Thursday, October 24, 2013

unfinished stuff

I really have been working.  Life has been trying to get me so as always, I'm drawing/painting my way out of the hole.  Lost a few weeks along the way, but that's to be expected.  So.




All of these are in-progress, btw.  Top is a a straight copy of a pulp cover for practice (and to decipher that style of painting), then a bit for some fake advertising, then yet another Monster Women piece.

Thursday, November 18, 2010

Sketchbookin' 2


That's right, it's another mummy. And an octopus. For someone who loves the work of HPL as much as I do, it's rather ironic that I find tentacles extremely difficult to draw. But mummies - mummies are easy. I tried to split the difference by drawing from a photo of a dead, formaldehyde-preserved octopus. Meh, coulda been worse.

Thursday, August 6, 2009

1 done(?), 1 started

Finished (sort of) the one, started on another. Found this rad old photo of a very odd collection of people. Made me think of some top-secret 1920's adventurers' society. Complete with mad scientist, resourceful socialite, and brawny manservant. Awesome.

Jesus, I'm nerdy.

Sunday, July 26, 2009

I love old photos

Specifically, old crime scene photos. I'm talking 1920's & '30s. I'm not sure what it is, but old b&w has always held a fascination for me. When that fascination is then paired with a love of the morbid, well, game over.

I've wanted to draw/paint something from an old crime scene shot for years. Just came across a great one recently and dove in. All done digital, still have no real idea what I'm doing with the tablet, so it's all over the place. That's what experimentation's all about I suppose. Putzing about until things start to fall into place.

So the top shot is the whole piece in-progress - tons of layers, scribbling, etc. 2nd shot is detail of the figures, and 3rd shot is detail without the base colors - I have long been obsessed with focus points of an illo being very clearly defined but the background/surroundings much more loosely marked. Still trying to find some kind of balance that makes me happy.

Friday, May 29, 2009

Warning!: Obviously Fake Severed Heads

I made two severed heads (and a miscellaneous hand)for Gamut Theatre's production of Titus Andronicus a couple years ago. Massively stressful (I was working with materials and techniques that I had read about but never actually used before).

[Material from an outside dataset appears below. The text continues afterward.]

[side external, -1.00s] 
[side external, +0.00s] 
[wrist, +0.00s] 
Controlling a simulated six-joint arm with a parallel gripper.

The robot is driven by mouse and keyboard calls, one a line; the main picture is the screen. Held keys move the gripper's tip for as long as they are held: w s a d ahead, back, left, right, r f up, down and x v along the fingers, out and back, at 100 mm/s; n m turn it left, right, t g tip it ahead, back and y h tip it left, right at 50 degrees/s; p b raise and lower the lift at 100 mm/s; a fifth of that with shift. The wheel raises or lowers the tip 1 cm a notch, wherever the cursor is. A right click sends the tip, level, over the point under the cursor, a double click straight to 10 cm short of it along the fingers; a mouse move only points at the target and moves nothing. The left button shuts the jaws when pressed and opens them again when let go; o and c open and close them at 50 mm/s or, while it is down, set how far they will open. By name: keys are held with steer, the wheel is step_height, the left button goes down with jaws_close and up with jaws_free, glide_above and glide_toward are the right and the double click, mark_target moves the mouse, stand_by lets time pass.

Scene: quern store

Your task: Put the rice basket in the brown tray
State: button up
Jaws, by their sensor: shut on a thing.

The basic method was taking lifecasts of the actors' faces, building up the back of the head & the ears with clay, making a two-part Ultracal mold of the complete head, pouring in casting latex, letting the latex cure a bit, then filling the hollow casting with an expanding foam before pulling the cast heads out of the mold.

All this made more hilarious by a truly terrible application of (almost) blood-colored paint, and the fact that the expanding foam that was used was really squishy and flexible after curing. In essence, Nerf-Heads.

But I will say this: seen from a darkened stage, they were creepy. And recognizable as the characters. Good times!